*YOUR TASK*.
All of the lines below are to be printed again exactly; images are excluded from the output.

*DATA FOR THIS EXERCISE*.

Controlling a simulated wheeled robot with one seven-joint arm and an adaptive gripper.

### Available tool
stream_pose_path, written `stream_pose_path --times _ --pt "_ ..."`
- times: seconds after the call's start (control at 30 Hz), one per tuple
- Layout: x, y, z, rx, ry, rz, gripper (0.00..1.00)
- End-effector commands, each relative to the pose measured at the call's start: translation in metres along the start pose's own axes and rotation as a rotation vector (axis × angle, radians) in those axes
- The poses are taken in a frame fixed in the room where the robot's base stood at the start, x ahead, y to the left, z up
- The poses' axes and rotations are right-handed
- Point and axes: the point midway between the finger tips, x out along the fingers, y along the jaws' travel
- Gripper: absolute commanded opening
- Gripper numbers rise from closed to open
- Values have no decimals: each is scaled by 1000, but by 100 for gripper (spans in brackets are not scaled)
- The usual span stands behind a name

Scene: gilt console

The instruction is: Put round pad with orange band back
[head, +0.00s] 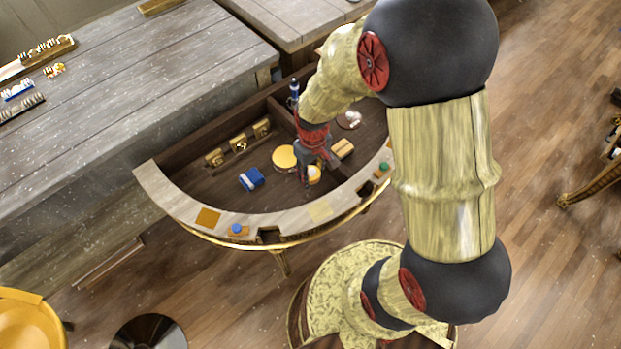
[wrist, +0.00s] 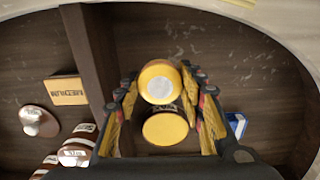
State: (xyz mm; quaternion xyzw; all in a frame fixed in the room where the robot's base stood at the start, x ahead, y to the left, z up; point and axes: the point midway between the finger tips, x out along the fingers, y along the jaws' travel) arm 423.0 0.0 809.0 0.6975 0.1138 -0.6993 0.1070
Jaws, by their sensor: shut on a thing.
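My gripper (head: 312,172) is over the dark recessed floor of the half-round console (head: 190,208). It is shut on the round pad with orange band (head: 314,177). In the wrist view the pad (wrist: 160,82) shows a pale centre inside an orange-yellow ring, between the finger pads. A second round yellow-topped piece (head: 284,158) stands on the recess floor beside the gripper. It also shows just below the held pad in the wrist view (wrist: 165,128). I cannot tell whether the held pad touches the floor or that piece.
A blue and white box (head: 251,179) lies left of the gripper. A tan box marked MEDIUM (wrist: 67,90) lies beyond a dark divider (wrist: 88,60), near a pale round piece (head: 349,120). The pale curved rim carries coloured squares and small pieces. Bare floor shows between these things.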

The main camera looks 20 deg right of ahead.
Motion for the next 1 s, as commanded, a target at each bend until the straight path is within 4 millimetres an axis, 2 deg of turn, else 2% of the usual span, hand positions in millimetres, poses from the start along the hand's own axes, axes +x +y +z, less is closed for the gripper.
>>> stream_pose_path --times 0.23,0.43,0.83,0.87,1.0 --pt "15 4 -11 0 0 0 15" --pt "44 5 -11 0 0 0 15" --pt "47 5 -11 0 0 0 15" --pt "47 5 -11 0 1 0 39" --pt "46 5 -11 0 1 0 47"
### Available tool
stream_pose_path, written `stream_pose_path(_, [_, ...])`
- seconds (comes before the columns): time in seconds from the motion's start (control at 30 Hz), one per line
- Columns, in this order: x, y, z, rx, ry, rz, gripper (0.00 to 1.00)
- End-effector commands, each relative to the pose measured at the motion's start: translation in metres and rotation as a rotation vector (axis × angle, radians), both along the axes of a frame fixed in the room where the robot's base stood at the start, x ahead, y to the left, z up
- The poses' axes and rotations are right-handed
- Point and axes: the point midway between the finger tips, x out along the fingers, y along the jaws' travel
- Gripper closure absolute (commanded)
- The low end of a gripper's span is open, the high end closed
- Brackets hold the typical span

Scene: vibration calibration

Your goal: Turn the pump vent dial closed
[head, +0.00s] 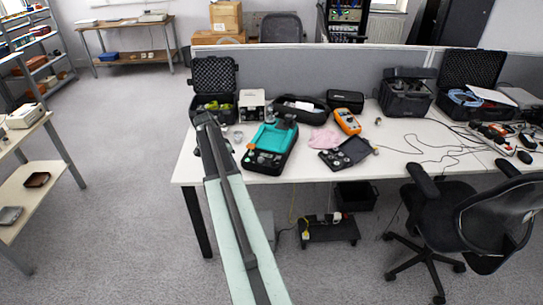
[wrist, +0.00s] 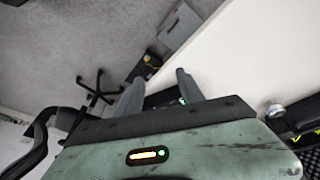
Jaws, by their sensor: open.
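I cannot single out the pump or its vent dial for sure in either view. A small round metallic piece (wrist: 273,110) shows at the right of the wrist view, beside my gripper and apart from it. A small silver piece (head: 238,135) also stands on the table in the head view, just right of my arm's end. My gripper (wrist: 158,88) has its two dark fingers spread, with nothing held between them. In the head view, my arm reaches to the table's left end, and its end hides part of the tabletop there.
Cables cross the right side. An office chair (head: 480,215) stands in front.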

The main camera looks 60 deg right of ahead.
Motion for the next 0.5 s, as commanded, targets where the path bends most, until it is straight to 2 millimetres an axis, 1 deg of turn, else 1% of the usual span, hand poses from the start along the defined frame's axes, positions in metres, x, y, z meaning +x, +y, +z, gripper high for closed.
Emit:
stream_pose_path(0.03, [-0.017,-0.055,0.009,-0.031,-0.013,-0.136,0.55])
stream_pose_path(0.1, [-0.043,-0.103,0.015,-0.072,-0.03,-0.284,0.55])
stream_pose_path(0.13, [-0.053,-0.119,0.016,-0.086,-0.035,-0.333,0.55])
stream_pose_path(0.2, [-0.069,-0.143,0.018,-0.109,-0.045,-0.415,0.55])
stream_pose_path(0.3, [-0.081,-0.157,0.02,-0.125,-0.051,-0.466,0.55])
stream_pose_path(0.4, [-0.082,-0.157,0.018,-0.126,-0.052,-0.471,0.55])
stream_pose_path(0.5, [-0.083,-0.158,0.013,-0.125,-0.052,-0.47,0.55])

*SOLUTION BELOW*.
Controlling a simulated wheeled robot with one seven-joint arm and an adaptive gripper.

### Available tool
stream_pose_path, written `stream_pose_path --times _ --pt "_ ..."`
- times: seconds after the call's start (control at 30 Hz), one per tuple
- Layout: x, y, z, rx, ry, rz, gripper (0.00..1.00)
- End-effector commands, each relative to the pose measured at the call's start: translation in metres along the start pose's own axes and rotation as a rotation vector (axis × angle, radians) in those axes
- The poses are taken in a frame fixed in the room where the robot's base stood at the start, x ahead, y to the left, z up
- The poses' axes and rotations are right-handed
- Point and axes: the point midway between the finger tips, x out along the fingers, y along the jaws' travel
- Gripper: absolute commanded opening
- Gripper numbers rise from closed to open
- Values have no decimals: each is scaled by 1000, but by 100 for gripper (spans in brackets are not scaled)
- The usual span stands behind a name

Scene: gilt console

The instruction is: Put round pad with orange band back
[head, +0.00s] 
[wrist, +0.00s] 
State: (xyz mm; quaternion xyzw; all in a frame fixed in the room where the robot's base stood at the start, x ahead, y to the left, z up; point and axes: the point midway between the finger tips, x out along the fingers, y along the jaws' travel) arm 423.0 0.0 809.0 0.6975 0.1138 -0.6993 0.1070
Jaws, by their sensor: shut on a thing.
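My gripper (head: 312,172) is over the dark recessed floor of the half-round console (head: 190,208). It is shut on the round pad with orange band (head: 314,177). In the wrist view the pad (wrist: 160,82) shows a pale centre inside an orange-yellow ring, between the finger pads. A second round yellow-topped piece (head: 284,158) stands on the recess floor beside the gripper. It also shows just below the held pad in the wrist view (wrist: 165,128). I cannot tell whether the held pad touches the floor or that piece.
A blue and white box (head: 251,179) lies left of the gripper. A tan box marked MEDIUM (wrist: 67,90) lies beyond a dark divider (wrist: 88,60), near a pale round piece (head: 349,120). The pale curved rim carries coloured squares and small pieces. Bare floor shows between these things.

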The main camera looks 20 deg right of ahead.
Motion for the next 1 s, as commanded, a target at each bend until the straight path is within 4 millimetres an axis, 2 deg of turn, else 2% of the usual span, hand positions in millimetres, poses from the start along the hand's own axes, axes +x +y +z, less is closed for the gripper.
>>> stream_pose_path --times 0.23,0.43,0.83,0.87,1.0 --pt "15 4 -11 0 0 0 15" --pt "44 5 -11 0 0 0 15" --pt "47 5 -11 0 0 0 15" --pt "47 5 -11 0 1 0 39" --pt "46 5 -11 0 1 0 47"
### Available tool
stream_pose_path, written `stream_pose_path(_, [_, ...])`
- seconds (comes before the columns): time in seconds from the motion's start (control at 30 Hz), one per line
- Columns, in this order: x, y, z, rx, ry, rz, gripper (0.00 to 1.00)
- End-effector commands, each relative to the pose measured at the motion's start: translation in metres and rotation as a rotation vector (axis × angle, radians), both along the axes of a frame fixed in the room where the robot's base stood at the start, x ahead, y to the left, z up
- The poses' axes and rotations are right-handed
- Point and axes: the point midway between the finger tips, x out along the fingers, y along the jaws' travel
- Gripper closure absolute (commanded)
- The low end of a gripper's span is open, the high end closed
- Brackets hold the typical span

Scene: vibration calibration

Your goal: Turn the pump vent dial closed
[head, +0.00s] 
[wrist, +0.00s] 
Jaws, by their sensor: open.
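I cannot single out the pump or its vent dial for sure in either view. A small round metallic piece (wrist: 273,110) shows at the right of the wrist view, beside my gripper and apart from it. A small silver piece (head: 238,135) also stands on the table in the head view, just right of my arm's end. My gripper (wrist: 158,88) has its two dark fingers spread, with nothing held between them. In the head view, my arm reaches to the table's left end, and its end hides part of the tabletop there.
Cables cross the right side. An office chair (head: 480,215) stands in front.

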The main camera looks 60 deg right of ahead.
Motion for the next 0.5 s, as commanded, targets where the path bends most, until it is straight to 2 millimetres an axis, 1 deg of turn, else 1% of the usual span, hand poses from the start along the defined frame's axes, positions in metres, x, y, z meaning +x, +y, +z, gripper high for closed.
Emit:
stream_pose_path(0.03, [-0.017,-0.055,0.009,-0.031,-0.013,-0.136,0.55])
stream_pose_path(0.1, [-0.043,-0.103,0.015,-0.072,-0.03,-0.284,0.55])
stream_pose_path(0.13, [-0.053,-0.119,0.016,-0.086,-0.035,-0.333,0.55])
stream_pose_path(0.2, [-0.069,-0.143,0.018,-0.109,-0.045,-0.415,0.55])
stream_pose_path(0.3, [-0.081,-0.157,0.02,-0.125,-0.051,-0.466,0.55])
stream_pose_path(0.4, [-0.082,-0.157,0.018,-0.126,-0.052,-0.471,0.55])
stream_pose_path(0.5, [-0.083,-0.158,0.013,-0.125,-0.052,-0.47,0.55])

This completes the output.